TASK INSTRUCTIONS: Reproduce the first line and every line after it, exactly, through the one containing "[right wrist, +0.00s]". Leave out the rest.

-- START OF RECORDS SHOWN --

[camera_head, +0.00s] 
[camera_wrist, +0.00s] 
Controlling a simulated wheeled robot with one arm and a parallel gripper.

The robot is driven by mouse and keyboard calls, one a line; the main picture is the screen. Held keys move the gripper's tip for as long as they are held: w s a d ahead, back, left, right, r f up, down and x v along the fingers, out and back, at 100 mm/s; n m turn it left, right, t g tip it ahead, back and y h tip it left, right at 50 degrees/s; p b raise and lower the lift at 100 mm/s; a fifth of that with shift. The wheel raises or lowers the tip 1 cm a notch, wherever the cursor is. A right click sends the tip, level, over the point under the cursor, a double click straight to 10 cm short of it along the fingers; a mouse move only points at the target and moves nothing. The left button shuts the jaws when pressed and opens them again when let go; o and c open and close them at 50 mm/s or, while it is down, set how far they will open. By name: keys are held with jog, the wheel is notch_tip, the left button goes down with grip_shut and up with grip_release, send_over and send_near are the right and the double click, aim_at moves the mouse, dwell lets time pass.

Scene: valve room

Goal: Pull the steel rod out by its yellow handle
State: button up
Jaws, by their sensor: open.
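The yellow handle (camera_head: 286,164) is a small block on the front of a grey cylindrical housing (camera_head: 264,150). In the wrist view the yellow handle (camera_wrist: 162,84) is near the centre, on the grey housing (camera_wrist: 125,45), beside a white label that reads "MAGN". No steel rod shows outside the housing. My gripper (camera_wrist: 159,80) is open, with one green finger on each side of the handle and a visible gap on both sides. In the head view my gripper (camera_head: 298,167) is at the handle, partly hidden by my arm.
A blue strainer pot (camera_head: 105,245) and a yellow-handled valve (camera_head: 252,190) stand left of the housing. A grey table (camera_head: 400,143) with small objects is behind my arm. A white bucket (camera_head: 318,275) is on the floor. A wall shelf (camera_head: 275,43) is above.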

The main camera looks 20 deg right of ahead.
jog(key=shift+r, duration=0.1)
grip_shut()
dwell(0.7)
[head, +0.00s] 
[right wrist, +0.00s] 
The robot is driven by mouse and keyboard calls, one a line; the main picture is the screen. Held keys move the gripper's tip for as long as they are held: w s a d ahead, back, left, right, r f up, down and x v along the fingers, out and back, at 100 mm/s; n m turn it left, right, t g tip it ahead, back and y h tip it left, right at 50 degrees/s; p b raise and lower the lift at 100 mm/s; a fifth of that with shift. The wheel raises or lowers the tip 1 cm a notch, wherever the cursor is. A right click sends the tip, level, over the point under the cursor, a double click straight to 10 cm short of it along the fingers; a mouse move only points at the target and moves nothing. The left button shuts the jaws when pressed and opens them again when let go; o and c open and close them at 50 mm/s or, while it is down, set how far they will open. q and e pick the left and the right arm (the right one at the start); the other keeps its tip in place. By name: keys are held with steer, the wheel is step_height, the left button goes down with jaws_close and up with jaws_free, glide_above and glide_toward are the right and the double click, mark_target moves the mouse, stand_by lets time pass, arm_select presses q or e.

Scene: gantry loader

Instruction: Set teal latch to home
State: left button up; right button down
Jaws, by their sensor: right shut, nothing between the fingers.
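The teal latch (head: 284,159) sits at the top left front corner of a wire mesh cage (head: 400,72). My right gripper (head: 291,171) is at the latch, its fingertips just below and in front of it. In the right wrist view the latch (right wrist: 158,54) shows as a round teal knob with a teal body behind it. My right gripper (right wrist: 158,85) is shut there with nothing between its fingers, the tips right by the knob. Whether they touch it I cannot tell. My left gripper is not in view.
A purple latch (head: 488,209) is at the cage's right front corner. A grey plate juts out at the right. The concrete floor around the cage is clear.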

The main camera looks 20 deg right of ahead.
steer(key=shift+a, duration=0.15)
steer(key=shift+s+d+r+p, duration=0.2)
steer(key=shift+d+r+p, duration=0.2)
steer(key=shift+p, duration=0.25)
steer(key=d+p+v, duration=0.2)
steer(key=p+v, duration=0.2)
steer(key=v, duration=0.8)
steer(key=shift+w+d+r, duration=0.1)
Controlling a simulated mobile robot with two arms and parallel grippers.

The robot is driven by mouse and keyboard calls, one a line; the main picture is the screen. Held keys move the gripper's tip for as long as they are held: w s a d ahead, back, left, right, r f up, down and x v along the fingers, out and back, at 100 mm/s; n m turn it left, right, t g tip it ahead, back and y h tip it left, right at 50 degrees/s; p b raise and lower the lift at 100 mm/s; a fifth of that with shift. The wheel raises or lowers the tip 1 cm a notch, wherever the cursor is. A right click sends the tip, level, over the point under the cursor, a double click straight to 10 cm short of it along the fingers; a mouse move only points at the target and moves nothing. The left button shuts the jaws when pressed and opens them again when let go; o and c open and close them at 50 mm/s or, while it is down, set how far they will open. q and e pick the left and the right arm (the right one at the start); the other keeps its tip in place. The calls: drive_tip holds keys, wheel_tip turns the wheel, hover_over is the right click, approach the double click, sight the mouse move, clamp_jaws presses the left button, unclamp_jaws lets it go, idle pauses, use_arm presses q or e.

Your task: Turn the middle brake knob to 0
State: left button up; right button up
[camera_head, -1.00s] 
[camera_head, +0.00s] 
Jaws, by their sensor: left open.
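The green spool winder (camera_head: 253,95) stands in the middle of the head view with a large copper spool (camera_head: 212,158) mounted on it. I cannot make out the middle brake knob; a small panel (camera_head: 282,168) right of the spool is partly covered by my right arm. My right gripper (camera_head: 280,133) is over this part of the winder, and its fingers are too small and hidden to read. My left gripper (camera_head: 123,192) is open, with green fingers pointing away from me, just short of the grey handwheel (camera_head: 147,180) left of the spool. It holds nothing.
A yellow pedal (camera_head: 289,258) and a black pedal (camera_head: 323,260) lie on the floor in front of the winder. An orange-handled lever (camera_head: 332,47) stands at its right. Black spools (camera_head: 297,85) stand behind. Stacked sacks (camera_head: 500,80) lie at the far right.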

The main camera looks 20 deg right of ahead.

-- END OF RECORDS SHOWN --

ANSWER FOR THIS EXERCISE:
[camera_head, +0.00s] 
[camera_wrist, +0.00s] 
Controlling a simulated wheeled robot with one arm and a parallel gripper.

The robot is driven by mouse and keyboard calls, one a line; the main picture is the screen. Held keys move the gripper's tip for as long as they are held: w s a d ahead, back, left, right, r f up, down and x v along the fingers, out and back, at 100 mm/s; n m turn it left, right, t g tip it ahead, back and y h tip it left, right at 50 degrees/s; p b raise and lower the lift at 100 mm/s; a fifth of that with shift. The wheel raises or lowers the tip 1 cm a notch, wherever the cursor is. A right click sends the tip, level, over the point under the cursor, a double click straight to 10 cm short of it along the fingers; a mouse move only points at the target and moves nothing. The left button shuts the jaws when pressed and opens them again when let go; o and c open and close them at 50 mm/s or, while it is down, set how far they will open. By name: keys are held with jog, the wheel is notch_tip, the left button goes down with grip_shut and up with grip_release, send_over and send_near are the right and the double click, aim_at moves the mouse, dwell lets time pass.

Scene: valve room

Goal: Pull the steel rod out by its yellow handle
State: button up
Jaws, by their sensor: open.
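The yellow handle (camera_head: 286,164) is a small block on the front of a grey cylindrical housing (camera_head: 264,150). In the wrist view the yellow handle (camera_wrist: 162,84) is near the centre, on the grey housing (camera_wrist: 125,45), beside a white label that reads "MAGN". No steel rod shows outside the housing. My gripper (camera_wrist: 159,80) is open, with one green finger on each side of the handle and a visible gap on both sides. In the head view my gripper (camera_head: 298,167) is at the handle, partly hidden by my arm.
A blue strainer pot (camera_head: 105,245) and a yellow-handled valve (camera_head: 252,190) stand left of the housing. A grey table (camera_head: 400,143) with small objects is behind my arm. A white bucket (camera_head: 318,275) is on the floor. A wall shelf (camera_head: 275,43) is above.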

The main camera looks 20 deg right of ahead.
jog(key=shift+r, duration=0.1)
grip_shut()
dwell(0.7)
[head, +0.00s] 
[right wrist, +0.00s] 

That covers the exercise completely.